Locke's Second Treatise of Government grounds political justice in natural rights to life, liberty, and property — rights individuals possess in the state of nature prior to any political authority and which the legitimate state exists to protect. The labor theory of property — that mixing one's labor with previously unowned natural resources confers a just title — supplies the framework's most distinctive contribution. The Second Treatise's account of just political authority through the consent of the governed shaped the political vocabulary of the American Declaration and the constitutional tradition that followed.

Quotes

  • “All mankind being all equal and independent, no one ought to harm another in his life, health, liberty, or possessions.”

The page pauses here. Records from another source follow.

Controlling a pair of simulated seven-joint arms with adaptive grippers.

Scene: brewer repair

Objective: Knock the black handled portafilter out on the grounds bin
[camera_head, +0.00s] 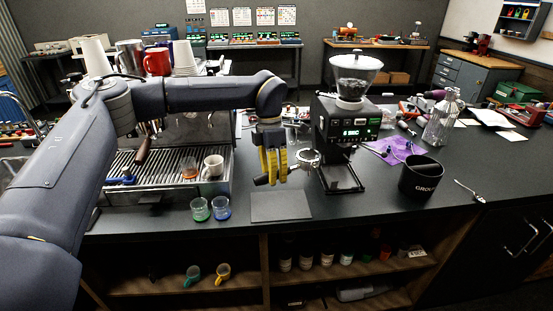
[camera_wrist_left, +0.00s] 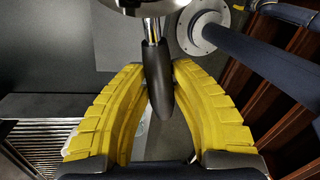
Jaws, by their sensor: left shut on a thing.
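My left gripper (camera_head: 273,170) is shut on the handle of the black handled portafilter (camera_head: 306,157). The portafilter's metal head points right, toward the grinder, above the counter. In the left wrist view the black handle (camera_wrist_left: 159,85) lies between the yellow fingers, with the metal neck and part of the head at the top edge. What the basket holds is not visible. The black grounds bin (camera_head: 421,178) stands upright on the counter, right of the grinder and apart from the gripper. My right gripper is not in view.
The grinder (camera_head: 346,130) stands between the gripper and the bin. A grey mat (camera_head: 280,206) lies below the gripper. A clear bottle (camera_head: 441,120) stands behind the bin; a spoon (camera_head: 468,190) lies right.

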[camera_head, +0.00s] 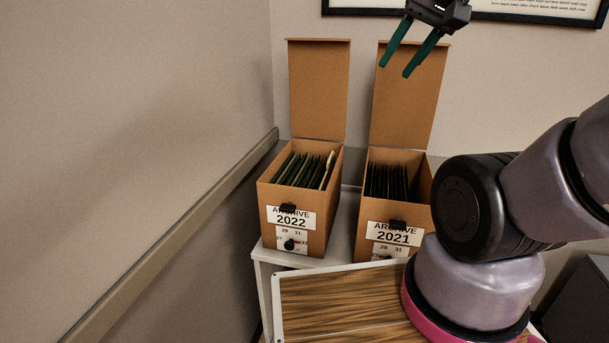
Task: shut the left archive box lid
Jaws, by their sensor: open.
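The left archive box (312,232) is brown cardboard, labelled ARCHIVE 2022, and holds a row of dark green folders. Its lid (318,92) stands upright at the back, open. The right archive box (420,190), labelled ARCHIVE 2021, also has its lid (408,110) standing open. My gripper (393,62) is at the top of the picture, above and right of the left box. Its two green fingers are apart and empty, and they overlap the right lid in this view. I cannot tell its distance from that lid.
Both boxes stand on a grey-white shelf (262,262). A wood-grain board with a light rim (278,310) is in front of them. A wall with a rail (190,220) runs along the left. A framed notice (340,8) hangs behind. My arm fills the right side.

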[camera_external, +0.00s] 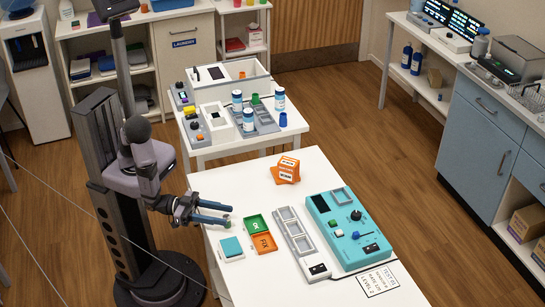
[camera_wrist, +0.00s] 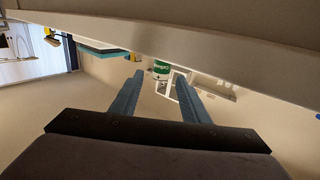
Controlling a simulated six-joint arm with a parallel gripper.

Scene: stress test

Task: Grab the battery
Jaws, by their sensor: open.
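I cannot clearly pick out the battery. A small green-and-white cylinder (camera_wrist: 161,69) with lettering shows beyond and between my fingertips in the wrist view; it may be the battery, but I cannot be sure. In the external view a small greenish object (camera_external: 227,221) lies at the fingertips, partly hidden and too small to name. My gripper (camera_external: 229,214) reaches over the left edge of the white front table (camera_external: 240,185). In the wrist view my gripper (camera_wrist: 158,78) has its two blue fingers apart, with nothing held between them.
A green OK tray (camera_external: 256,226) and an orange FIX tray (camera_external: 264,243) lie near my gripper, with a teal-topped pad (camera_external: 231,247). Bottles (camera_external: 248,120) crowd the rear table.

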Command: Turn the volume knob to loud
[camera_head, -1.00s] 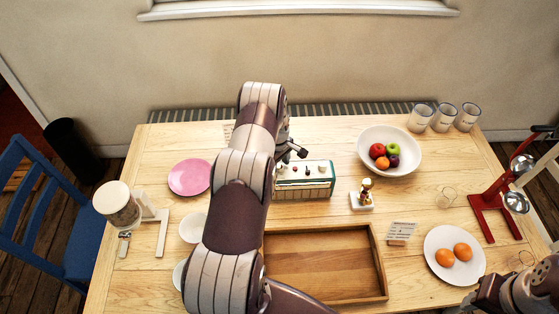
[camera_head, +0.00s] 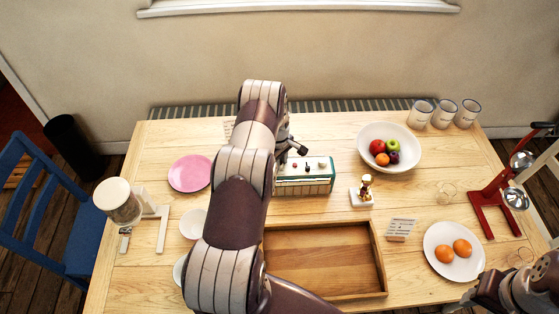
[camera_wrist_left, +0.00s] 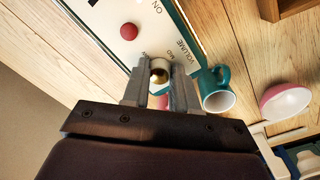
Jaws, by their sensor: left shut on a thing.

    Second Treatise of Government , Ch. II, sec. 6
  • “The end of law is not to abolish or restrain, but to preserve and enlarge freedom.”

    Second Treatise of Government , Ch. VI, sec. 57
  • “Where there is no law, there is no freedom.”

    Second Treatise of Government , Ch. VI, sec. 57
  • “Government has no other end, but the preservation of property.”

    Second Treatise of Government , Ch. VII. sec. 94
  • “Wit and good nature meeting in a fair young lady as they do in you make the best resemblance of an angel that we know; and he that is blessed with the conversation and friendship of a person so extraordinary enjoys all that remains of paradise in this world.”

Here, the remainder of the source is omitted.